The Golden Gate Bridge

John Blume


John Blume
When John Blume arrived at Stanford University in January 1929 to study engineering, the textbooks referred to buildings as "static," a notion he rejected.

To prove his theory, in 1934 he constructed a multistory dynamic building model that allowed five degrees of freedom per story. It could be tested repeatedly without damage and its local characteristics could be altered for parameter studies. The Alexander Model (named for the existing Alexander Building) is still on display in the lobby of the John A. Blume Earthquake Engineering Center at Stanford University.

John Blume was born on April 8, 1909, in the little town of Gonzales, a few miles from Salinas, California. Earthquakes played an early role in his life. Both sets of grandparents had survived the Great 1906 San Francisco Earthquake and Fire and he grew up hearing their stories. His father, Charles A. Blume, a builder, participated in the reconstruction of San Francisco, including the Palace Hotel.

As a young man, Blume worked for his father as a steel erector and rigger, a laborer, carpenter, and truck driver to pay for his education. While driving a long-distance van, Blume witnessed the destruction of Santa Barbara in 1925 by a magnitude 6.3 earthquake and helped with the rescue work. These links to two major California earthquakes influenced the future direction of his life "I made a vow, then and there, that someday I would do something about it," he told others.

Blume's first engineering job, while he was still an undergraduate student, was with the Seismological Division of the U.S. Coast and Geodetic Survey (forerunner of the U.S.G.S.). In 1935 and 1936 he worked as a construction engineer on the San Francisco-Oakland Bay Bridge. Later he worked for the Standard Oil Company of California and the structural engineering design firm of H.J. Brunnier.

In 1945, he established John A. Blume and Associates (JAB), which soon became the preeminent consulting firm in structural and earthquake engineering. JAB designed or analyzed scores of special earthquake projects, among them the two mile-long Stanford Linear Accelerator, the Embarcadero Center in San Francisco, the restoration of the California State Capitol, and the Diablo Canyon nuclear power plant.

In 1949, Blume helped found the Earthquake Engineering Research Institute (EERI). He is also an honorary member of the New York Academy of Sciences, Structural Engineers Association of Northern California (SEAONC), ASCE, American Concrete Institute, and the International Association of Earthquake Engineering. Blume has published more than 150 papers, articles and books, a remarkable number for a person in private practice.

In 1964 at the age of 55, Blume returned to Stanford University to study for his Ph.D. He had decided that he needed to update himself in modern areas. On January 6, 1967, exactly thirty-four years to the day after receiving his A.B. degree, he was awarded a Ph.D. degree.

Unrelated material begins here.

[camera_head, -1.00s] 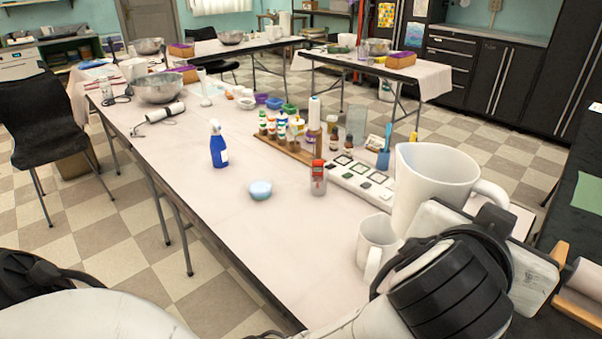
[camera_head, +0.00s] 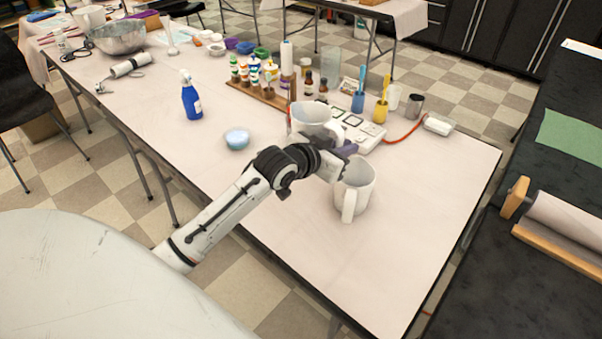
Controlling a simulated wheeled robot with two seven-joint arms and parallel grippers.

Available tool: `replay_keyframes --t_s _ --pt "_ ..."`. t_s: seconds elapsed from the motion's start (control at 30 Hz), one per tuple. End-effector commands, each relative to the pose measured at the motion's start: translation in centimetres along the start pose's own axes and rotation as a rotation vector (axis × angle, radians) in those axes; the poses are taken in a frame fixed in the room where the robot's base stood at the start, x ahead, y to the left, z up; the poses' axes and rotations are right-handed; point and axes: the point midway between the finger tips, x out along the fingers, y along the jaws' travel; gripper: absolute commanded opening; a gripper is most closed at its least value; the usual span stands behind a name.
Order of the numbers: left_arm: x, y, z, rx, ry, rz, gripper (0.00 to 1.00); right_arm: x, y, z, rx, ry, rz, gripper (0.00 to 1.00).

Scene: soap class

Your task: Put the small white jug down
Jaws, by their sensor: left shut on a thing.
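My left gripper (camera_head: 343,158) is shut at the right side of the small white jug (camera_head: 308,122), where its handle is partly hidden by the fingers. This jug is upright, with its rim and pale inside showing. My wrist covers its lower part, so I cannot tell whether its base touches the table. A second white jug (camera_head: 358,186) stands upright on the white-topped table (camera_head: 420,200), just in front of and right of the gripper, with its handle toward me. My right gripper is not in view.
A blue spray bottle (camera_head: 191,100) and a light-blue bowl (camera_head: 237,139) stand left. A rack of small bottles (camera_head: 258,95), a white tray (camera_head: 362,132), a yellow cup (camera_head: 380,112) and a metal cup (camera_head: 414,106) stand behind. The table's right and front parts are clear.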

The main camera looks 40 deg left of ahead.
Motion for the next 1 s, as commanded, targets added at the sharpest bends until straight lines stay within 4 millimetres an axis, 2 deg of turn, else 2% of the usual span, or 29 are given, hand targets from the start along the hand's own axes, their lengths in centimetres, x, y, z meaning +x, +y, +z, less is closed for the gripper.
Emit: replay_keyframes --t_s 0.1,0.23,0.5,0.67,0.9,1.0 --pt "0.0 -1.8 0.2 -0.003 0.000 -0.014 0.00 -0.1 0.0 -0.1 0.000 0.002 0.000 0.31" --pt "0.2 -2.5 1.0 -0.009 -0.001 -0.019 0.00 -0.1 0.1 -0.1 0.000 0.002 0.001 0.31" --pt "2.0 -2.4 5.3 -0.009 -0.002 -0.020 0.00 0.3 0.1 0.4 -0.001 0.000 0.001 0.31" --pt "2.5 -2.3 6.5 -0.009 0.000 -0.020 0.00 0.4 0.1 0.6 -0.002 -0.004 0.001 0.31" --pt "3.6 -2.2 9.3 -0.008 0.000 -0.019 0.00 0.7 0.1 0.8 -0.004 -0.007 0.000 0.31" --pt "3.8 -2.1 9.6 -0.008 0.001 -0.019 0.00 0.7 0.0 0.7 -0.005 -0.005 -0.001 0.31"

Blume's dedication to education and research has led him to provide fellowships that have supported many graduate students in structural engineering at Stanford. He also urged Stanford to develop an earthquake center, a concept that was realized in 1974. "I am very proud to have this earthquake center named after me," he said in the EERI Oral History Series.

John Blume passed away at his home on March 1, 2002, at the age of 92.